Pasó también la Muerte y se llevó seres amados. Hubo júbilo y dolores, ausencias, presencias permanentes en mi vida testimoniada en las hojas de mis libros.

Vino por fin un día el Querubín –juguete de mi ángel de la guarda– trayendo un cantarito entre los pliegues de su túnica azul. Virtió una gota de poesía y rescató el sentido prístino de las cosas simples.

Hizo reverdecer los árboles, mandó volar pájaros vivientes de los huevos pintados de Pascua y con agua de acequia lavó penas, angustias y deseos.
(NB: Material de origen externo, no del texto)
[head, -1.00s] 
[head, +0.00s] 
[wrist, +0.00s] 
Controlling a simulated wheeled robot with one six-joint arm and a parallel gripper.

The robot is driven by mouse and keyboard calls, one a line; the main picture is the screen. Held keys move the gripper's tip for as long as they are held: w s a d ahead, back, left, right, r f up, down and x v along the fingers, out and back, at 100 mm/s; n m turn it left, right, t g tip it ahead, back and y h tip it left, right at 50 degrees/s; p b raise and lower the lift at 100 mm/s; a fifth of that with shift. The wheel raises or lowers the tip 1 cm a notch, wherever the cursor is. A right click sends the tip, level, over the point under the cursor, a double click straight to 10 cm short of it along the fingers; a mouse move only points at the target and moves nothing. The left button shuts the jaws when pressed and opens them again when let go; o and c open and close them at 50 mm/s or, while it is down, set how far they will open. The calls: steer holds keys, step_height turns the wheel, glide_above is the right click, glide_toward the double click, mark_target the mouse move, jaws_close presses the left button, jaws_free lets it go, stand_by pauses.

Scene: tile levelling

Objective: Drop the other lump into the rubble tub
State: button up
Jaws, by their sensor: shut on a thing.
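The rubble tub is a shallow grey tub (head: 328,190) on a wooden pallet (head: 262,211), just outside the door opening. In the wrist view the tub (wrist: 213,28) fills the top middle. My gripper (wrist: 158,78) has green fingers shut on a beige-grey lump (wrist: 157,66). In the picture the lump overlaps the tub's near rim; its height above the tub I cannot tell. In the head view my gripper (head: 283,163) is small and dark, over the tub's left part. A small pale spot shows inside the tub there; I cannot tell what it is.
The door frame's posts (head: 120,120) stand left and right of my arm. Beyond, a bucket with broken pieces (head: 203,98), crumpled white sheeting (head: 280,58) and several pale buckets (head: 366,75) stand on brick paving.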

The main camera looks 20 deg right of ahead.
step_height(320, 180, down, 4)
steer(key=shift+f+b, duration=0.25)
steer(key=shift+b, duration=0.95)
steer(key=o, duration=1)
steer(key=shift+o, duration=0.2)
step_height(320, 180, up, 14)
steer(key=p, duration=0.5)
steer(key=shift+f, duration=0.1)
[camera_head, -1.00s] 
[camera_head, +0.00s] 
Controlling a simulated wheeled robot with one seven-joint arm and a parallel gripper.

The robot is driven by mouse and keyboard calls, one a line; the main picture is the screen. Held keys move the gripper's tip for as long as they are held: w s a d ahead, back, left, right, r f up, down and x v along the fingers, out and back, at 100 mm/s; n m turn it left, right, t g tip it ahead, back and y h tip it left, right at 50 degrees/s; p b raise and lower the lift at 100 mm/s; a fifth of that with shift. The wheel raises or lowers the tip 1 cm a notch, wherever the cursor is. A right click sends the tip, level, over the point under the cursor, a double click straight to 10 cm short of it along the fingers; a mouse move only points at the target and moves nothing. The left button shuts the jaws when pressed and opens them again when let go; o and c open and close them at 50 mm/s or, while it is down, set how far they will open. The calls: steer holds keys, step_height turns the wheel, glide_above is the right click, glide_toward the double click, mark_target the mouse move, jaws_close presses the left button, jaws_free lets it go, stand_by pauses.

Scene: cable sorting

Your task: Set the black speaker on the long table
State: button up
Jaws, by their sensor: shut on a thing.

Estoy serena. Seguí un dictado de lo Alto. Lo escribí con mala letra y sin ortografía, en papel sábana con tosco carboncillo. Pero lo hice con la humildad del mendigo entre la riqueza de los grandes.

Me ayudó la Providencia, el ejemplo de mis mayores y de mis maestros, me ayudó el paisaje, los amigos y toda criatura del Señor. No hubo mérito mío, sino perenne gratitud.

Que esta medalla sea absolución a mis errores y aliento a mi buena voluntad y solidaridad con todos los que trabajan para hacer habitable y feliz esta Tierra y para que haya paz y pan en el mundo.

Otra vez gracias a ustedes, queridos amigos, por su paciencia, su simpatía y por el premio Manuel Vicente Ballivián.

Publicado en el Tomo I de Ensayo, Obra Completa de Yolanda Bedregal. Plural Editores. La Paz, mayo de 2009. P. 77 – 81.

Mec. Escritos varios C8-23. Discurso leído en ocasión de recibir el Premio de Cultura de la Fundación Manuel Vicente Ballivián. Fechado el 17 de diciembre de 1985. Los conceptos fundamentales de este documento fueron también expuestos por Yolanda Bedregal en dos posteriores ocasiones: En carta dirigida al Consejo Nacional de Derechos de la Mujer de México en agradecimiento por haberle nombrado “Dama de América” (21 de octubre, 1993), Mec. Escritos varios C2-13; y en discurso de respuesta al homenaje de la Casa de Cultura Ecuatoriana (26 de abril, 1994), Mec. Escritos varios C4-36. Nótese, además que partes de este discurso fueron también dichas en ocasión de la Condecoración Parlamentaria que recibió en 1997 (ver página 87 de este Tomo).